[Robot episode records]
▬▬▬▬▬▬

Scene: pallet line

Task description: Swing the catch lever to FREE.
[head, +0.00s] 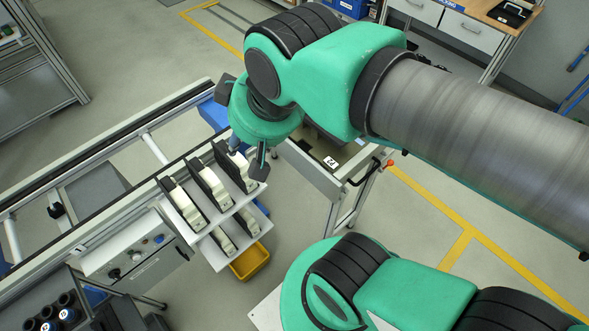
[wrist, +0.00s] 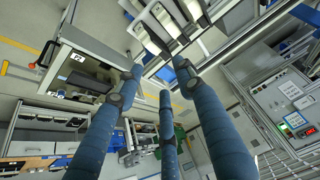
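A black lever with an orange-red knob (head: 390,163), likely the catch lever, sticks out at the right end of the bench marked P2 in the head view. It also shows at the left edge of the wrist view as a bent black lever (wrist: 47,54). No FREE marking can be read. My gripper (head: 250,160) is well to the left of the lever, close over a rack of white-and-black parts. Its three blue fingers stand apart in the wrist view (wrist: 162,80), with nothing visible between them. Whether a fingertip touches the rack is unclear.
The rack (head: 212,250) stands beside the conveyor rail, with a yellow bin (head: 250,262) below. A control box (head: 140,262) with knobs is to its left. The P2 bench (head: 318,176) lies right of my gripper, under my arm.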

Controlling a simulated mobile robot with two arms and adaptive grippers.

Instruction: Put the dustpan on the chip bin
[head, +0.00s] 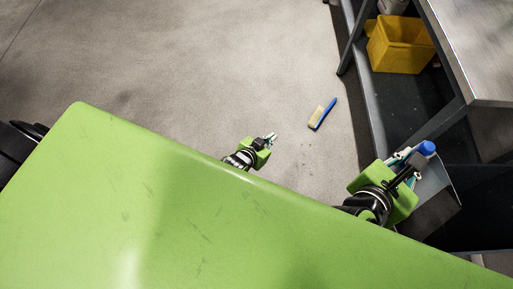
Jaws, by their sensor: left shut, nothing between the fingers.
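A dustpan with a grey pan (438,203) and a blue handle end (427,148) shows at the right. My right gripper (405,163) is at its dark handle, which lies between the fingers. The green housing hides part of the hold. My left gripper (270,138) is shut and empty, above bare floor and well left of the dustpan. A yellow bin (400,45) stands on the low shelf under the bench at the upper right. I cannot tell whether this is the chip bin.
A brush (323,113) with a blue handle and pale bristles lies on the floor between the grippers and the bench. The metal bench (478,45) with dark legs and a low shelf bounds the right side. The grey concrete floor (200,60) is clear at the upper left.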

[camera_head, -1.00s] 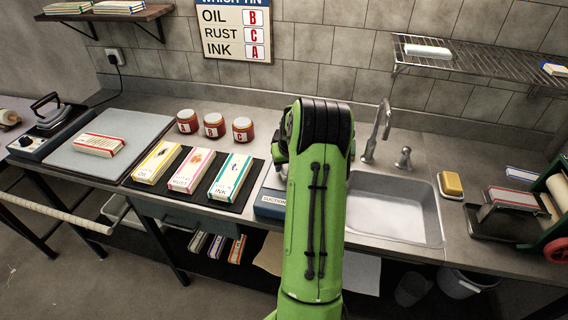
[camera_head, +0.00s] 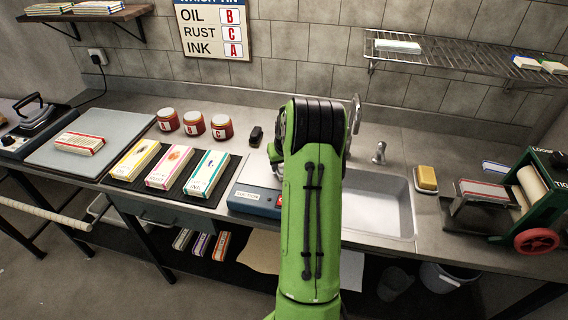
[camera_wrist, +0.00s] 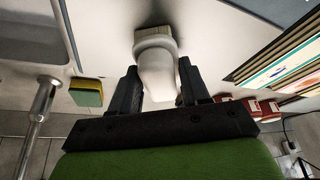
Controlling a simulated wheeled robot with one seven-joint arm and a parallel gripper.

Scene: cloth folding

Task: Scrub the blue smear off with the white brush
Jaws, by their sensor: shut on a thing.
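My gripper (camera_wrist: 158,82) is shut on the white brush (camera_wrist: 158,68). Its pale bristle end points away from the fingers, above the counter. The arm hides the gripper and brush in the head view. The INK cloth (camera_head: 207,174), white with teal edges, lies on the dark mat left of my arm. A small blue mark shows on it, seen also in the wrist view as a blue smear (camera_wrist: 268,74). The brush is apart from this cloth.
The RUST cloth (camera_head: 170,167) and OIL cloth (camera_head: 134,161) lie beside it. Lettered jars (camera_head: 194,123) stand behind, with a small black object (camera_head: 256,136) to their right. The blue suction box (camera_head: 254,200) and sink (camera_head: 385,207) are near my arm. A yellow-green sponge (camera_wrist: 87,93) lies by the sink.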

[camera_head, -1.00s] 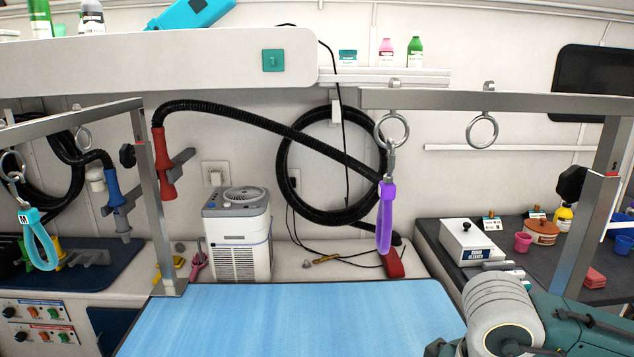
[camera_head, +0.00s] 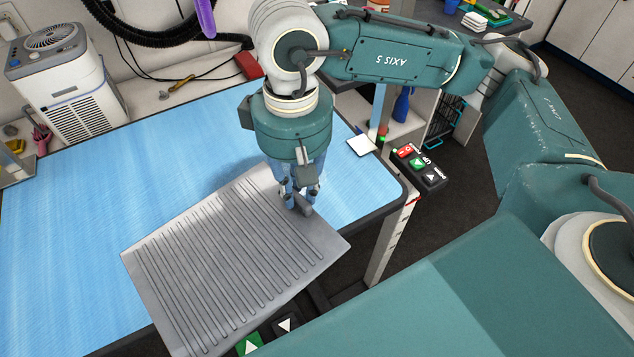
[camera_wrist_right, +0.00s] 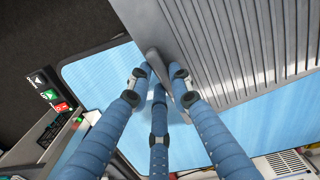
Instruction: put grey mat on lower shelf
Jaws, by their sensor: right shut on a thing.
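The grey mat (camera_head: 235,260) is a ribbed rectangular sheet in the head view, with a small grip at its far-right edge. My right gripper (camera_head: 300,198) points down and is shut on that grip. In the right wrist view, the blue fingers (camera_wrist_right: 165,88) close around the grip, and the ribbed mat (camera_wrist_right: 245,50) extends to the upper right. The mat is over the near edge of the blue table (camera_head: 90,215); whether it touches the table is unclear. A pale shelf-like surface (camera_head: 403,128) shows low under the dark counter; I cannot tell if it is the lower shelf. My left gripper is not in view.
A button box (camera_head: 420,167) sits at the table's right corner by a metal leg (camera_head: 393,235). A white dryer unit (camera_head: 68,85) stands behind the table. A blue bottle (camera_head: 402,104) and wire basket (camera_head: 446,118) are under the counter. Dark floor lies right.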

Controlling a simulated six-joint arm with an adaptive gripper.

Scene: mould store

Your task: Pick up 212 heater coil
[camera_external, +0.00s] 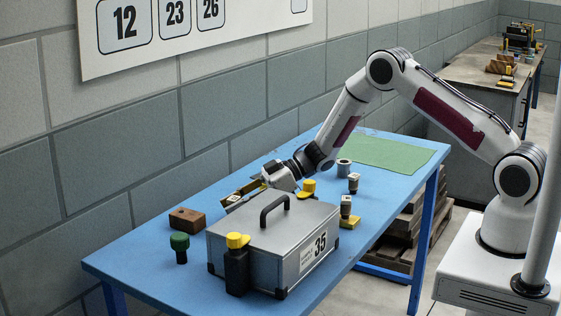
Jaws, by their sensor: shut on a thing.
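My gripper (262,186) is low over the blue table, behind the grey case, pointing left. It is shut on a small part, which is too small and too hidden by the gripper to make out. A dark and yellowish piece and a pale piece show at the fingers. I cannot tell whether either is the 212 heater coil, as no such label is readable. A grey hollow cylinder (343,168) stands to the right of the gripper, apart from it.
The grey case (245,223) marked 35 stands close in front of my gripper. A yellow-topped part (308,188), small metal parts (353,183), a brown block (187,220) and a green-topped knob (180,246) stand around. The green mat (390,152) is bare. The wall runs behind the table (140,255).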

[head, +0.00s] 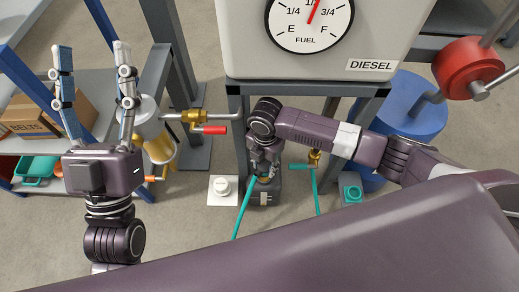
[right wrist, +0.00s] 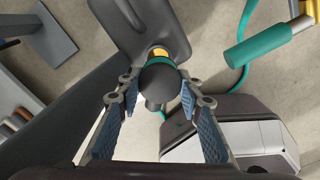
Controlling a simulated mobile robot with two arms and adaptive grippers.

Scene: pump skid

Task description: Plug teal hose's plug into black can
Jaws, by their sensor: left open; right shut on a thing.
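In the right wrist view, the dark round plug (right wrist: 158,82) with a teal ring sits between the fingertips, against a yellow fitting. How far it is seated cannot be told. The teal hose (head: 243,209) runs down from the gripper and passes behind my arm. My left gripper (head: 95,60) is open and empty, fingers up, at the left.
A brass valve with a teal handle (right wrist: 258,52) is close on the right. The diesel tank (head: 240,55), blue drum (head: 412,110) and shelf box (head: 35,118) surround the skid.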

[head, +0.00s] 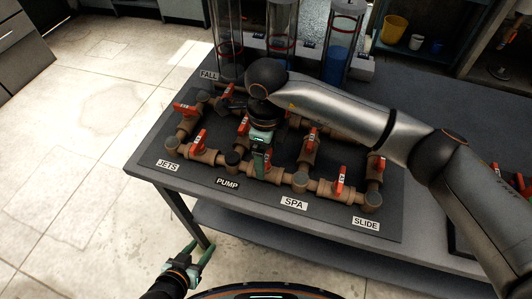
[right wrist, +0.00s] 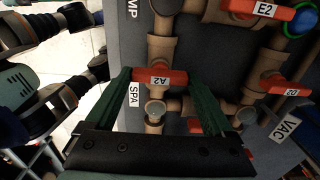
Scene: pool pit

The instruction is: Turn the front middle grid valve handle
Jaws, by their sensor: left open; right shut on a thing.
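The front middle valve handle (head: 267,160) is a red lever on the front brown pipe of the valve grid, between the PUMP and SPA labels. In the right wrist view the red handle marked A2 (right wrist: 160,79) lies crosswise between the green fingers. My right gripper (head: 261,148) reaches down over the front middle valve and hides part of it. In the wrist view its fingers (right wrist: 160,84) are shut on the handle's two ends. My left gripper (head: 197,262) is open and empty, low in front of the table, away from the valves.
Other red valve handles stand close by, at the front left (head: 199,140) and front right (head: 340,180). Clear cylinders (head: 282,38) rise behind the grid. My right arm crosses above the grid's right side. The grey table (head: 150,178) has bare floor to its left.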

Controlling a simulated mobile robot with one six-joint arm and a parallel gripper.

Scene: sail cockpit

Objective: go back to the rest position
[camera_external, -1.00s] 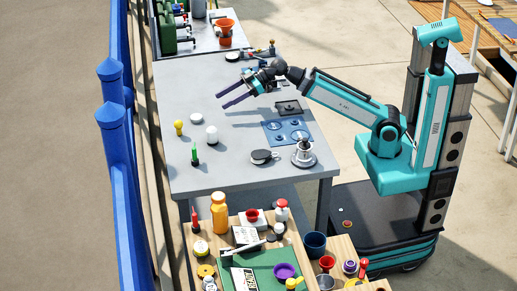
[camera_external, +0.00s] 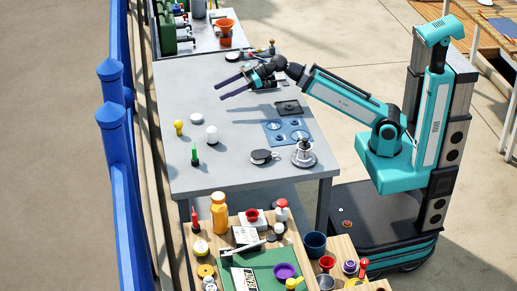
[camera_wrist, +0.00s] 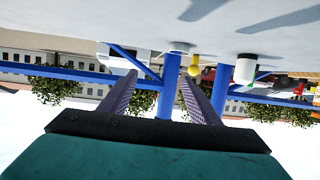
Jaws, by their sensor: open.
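My gripper (camera_external: 224,90) is open and empty. It is held above the far part of the grey table (camera_external: 180,160), with its fingers pointing left. In the wrist view my gripper (camera_wrist: 160,90) shows two dark ribbed fingers wide apart with nothing between them. The arm reaches left from its teal column, bent at the elbow.
The table holds a white cylinder (camera_external: 212,135), a yellow knob (camera_external: 179,127), a green pointed item (camera_external: 195,156), a blue plate (camera_external: 288,132), a black round case (camera_external: 262,156) and a silver winch (camera_external: 304,153). A blue railing (camera_external: 117,150) runs along the left. A cluttered wooden bench (camera_external: 222,262) stands in front.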

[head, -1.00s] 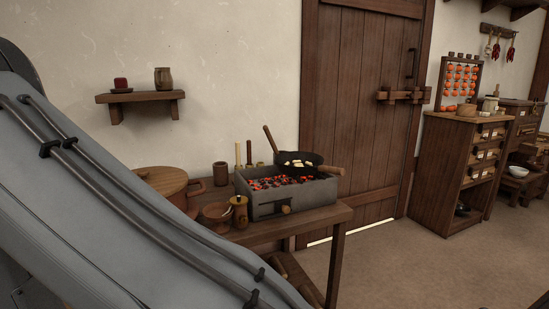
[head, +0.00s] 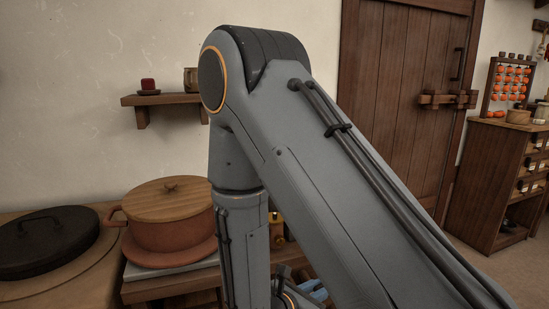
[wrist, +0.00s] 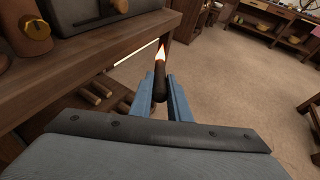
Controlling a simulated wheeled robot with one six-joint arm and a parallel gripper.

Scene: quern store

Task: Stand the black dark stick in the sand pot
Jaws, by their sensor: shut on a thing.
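A dark stick (wrist: 160,86) with a bright orange-white pointed tip stands between the blue fingers of my gripper (wrist: 158,92) in the wrist view. My gripper is shut on it and holds it off the floor, beside a wooden table edge. In the head view only a bit of the blue fingers (head: 315,291) shows at the bottom, and my arm covers much of the middle. I cannot make out a sand pot in either view now.
A lidded terracotta pot (head: 168,238) and a black lidded pan (head: 45,243) stand at left. In the wrist view, a wooden table (wrist: 75,70) lies close at left, with logs (wrist: 97,97) on its lower shelf. Open floor (wrist: 225,90) lies to the right.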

▬▬▬▬▬▬

Written problem: Reproduce every line from the entries that holds the word "description".

Finished task:
Task description: Swing the catch lever to FREE.
Task description: Plug teal hose's plug into black can

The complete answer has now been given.